▶ **EXERCISE DETAILS**:
Begin with the first line below and retype each line exactly through the line containing "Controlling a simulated". Any pictures are to be left out.

=== DATA ENTRIES ===

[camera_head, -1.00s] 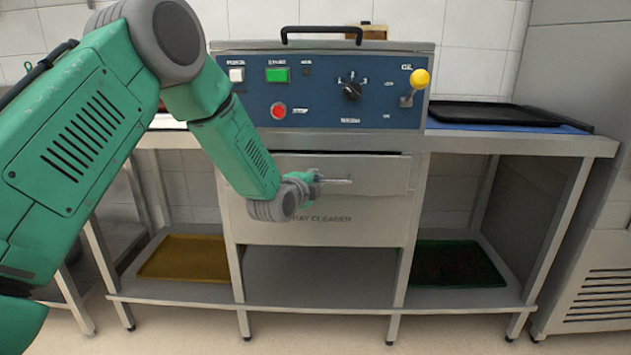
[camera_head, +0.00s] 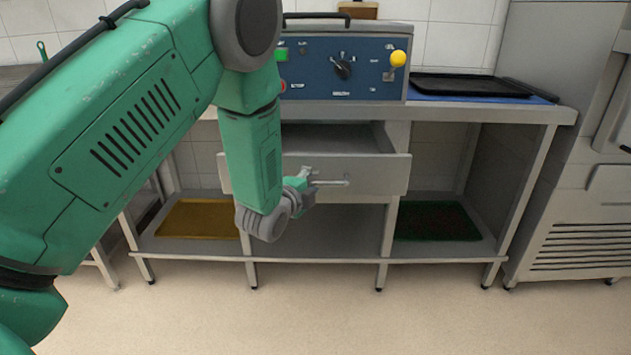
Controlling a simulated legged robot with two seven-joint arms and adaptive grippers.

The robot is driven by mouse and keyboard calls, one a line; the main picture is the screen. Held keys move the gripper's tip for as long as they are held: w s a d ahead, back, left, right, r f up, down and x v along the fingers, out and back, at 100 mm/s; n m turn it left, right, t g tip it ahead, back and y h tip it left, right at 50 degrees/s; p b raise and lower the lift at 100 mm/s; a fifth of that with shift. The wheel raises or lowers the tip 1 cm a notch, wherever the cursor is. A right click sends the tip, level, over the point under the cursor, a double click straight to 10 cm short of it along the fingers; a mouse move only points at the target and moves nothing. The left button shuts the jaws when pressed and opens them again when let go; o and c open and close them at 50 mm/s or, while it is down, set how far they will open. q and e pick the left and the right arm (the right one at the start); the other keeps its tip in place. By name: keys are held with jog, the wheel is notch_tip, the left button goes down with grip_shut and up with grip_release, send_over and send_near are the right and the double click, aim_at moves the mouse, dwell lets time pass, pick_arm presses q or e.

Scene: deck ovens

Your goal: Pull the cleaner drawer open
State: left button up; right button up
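The cleaner drawer (camera_head: 375,176) is a grey metal drawer under the blue control panel. It stands out from its housing, and its dark inside shows over the top edge of the front. Its bar handle (camera_head: 336,183) is on the middle of the front. My left gripper (camera_head: 314,180) is at the left part of this handle and appears shut on it. The fingers are small and partly hidden by the wrist. My left forearm covers the left part of the drawer front. My right gripper is not in view.
The control panel (camera_head: 350,68) has a dark knob and a yellow-tipped lever (camera_head: 397,60). A black tray (camera_head: 470,85) lies on the right worktop. A yellow tray (camera_head: 200,219) and a green tray (camera_head: 437,221) lie on the lower shelf. The floor in front is clear.

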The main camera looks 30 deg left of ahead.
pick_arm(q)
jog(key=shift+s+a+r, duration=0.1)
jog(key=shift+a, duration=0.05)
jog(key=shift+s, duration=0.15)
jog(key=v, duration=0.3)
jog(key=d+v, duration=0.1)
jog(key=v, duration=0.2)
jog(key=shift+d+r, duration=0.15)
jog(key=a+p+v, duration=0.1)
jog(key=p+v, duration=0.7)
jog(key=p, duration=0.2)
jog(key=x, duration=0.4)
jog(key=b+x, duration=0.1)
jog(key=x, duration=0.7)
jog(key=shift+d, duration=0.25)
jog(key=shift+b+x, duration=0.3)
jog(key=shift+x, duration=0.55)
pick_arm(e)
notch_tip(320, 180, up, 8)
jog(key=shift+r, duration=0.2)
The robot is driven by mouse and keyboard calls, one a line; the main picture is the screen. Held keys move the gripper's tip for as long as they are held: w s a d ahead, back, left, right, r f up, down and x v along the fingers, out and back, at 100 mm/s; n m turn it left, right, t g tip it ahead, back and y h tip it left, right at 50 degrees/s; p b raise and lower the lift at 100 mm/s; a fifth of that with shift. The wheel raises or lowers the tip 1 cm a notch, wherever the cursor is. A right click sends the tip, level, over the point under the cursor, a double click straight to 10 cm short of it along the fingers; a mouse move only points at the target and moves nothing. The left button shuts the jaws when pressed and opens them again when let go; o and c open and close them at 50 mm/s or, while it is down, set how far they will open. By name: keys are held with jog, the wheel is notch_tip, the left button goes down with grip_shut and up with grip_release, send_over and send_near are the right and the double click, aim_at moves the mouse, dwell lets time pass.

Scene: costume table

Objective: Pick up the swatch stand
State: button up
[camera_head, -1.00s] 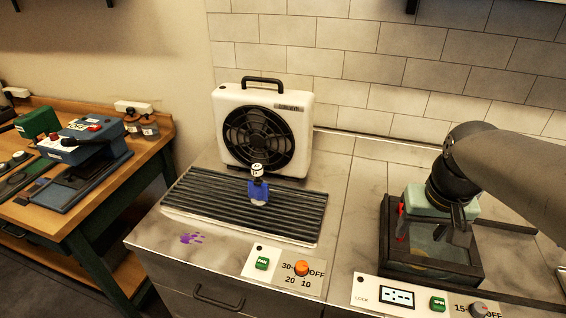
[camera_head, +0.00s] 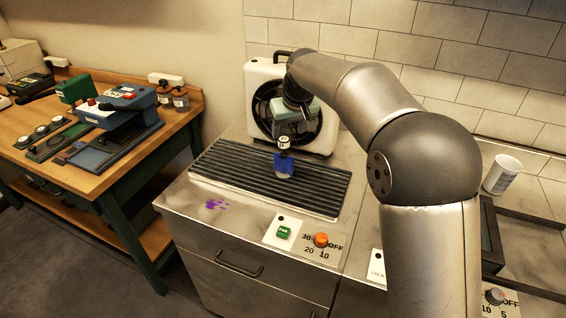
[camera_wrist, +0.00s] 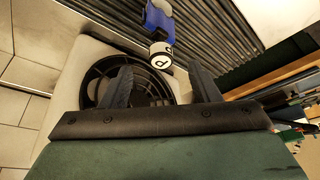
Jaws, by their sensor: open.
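The likely swatch stand is a small upright blue piece (camera_head: 285,165) with a black and white marked top, on the ribbed black rack (camera_head: 232,168) in front of the fan. In the wrist view the stand's blue body (camera_wrist: 158,18) and round white top show just beyond the fingertips, roughly between them. My gripper (camera_wrist: 160,70) is open with nothing between its fingers. In the head view my gripper (camera_head: 304,110) is above and slightly behind the stand, in front of the fan. I cannot tell the exact gap.
A white box fan (camera_head: 256,95) stands close behind the rack. Purple stains (camera_head: 215,204) mark the counter in front. A green button (camera_head: 283,232) and orange knob (camera_head: 321,239) are on the front panel. A white cup (camera_head: 501,174) is at right. A wooden bench (camera_head: 90,180) stands at left.

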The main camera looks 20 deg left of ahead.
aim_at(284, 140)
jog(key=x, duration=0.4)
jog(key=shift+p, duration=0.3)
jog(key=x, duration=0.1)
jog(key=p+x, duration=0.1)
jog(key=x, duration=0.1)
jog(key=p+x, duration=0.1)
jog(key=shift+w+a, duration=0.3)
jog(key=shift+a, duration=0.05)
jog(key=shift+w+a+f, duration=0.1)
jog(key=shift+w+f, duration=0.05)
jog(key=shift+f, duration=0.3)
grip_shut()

===

▶ **RESPONSE TO THE TASK**:
[camera_head, -1.00s] 
[camera_head, +0.00s] 
Controlling a simulated legged robot with two seven-joint arms and adaptive grippers.

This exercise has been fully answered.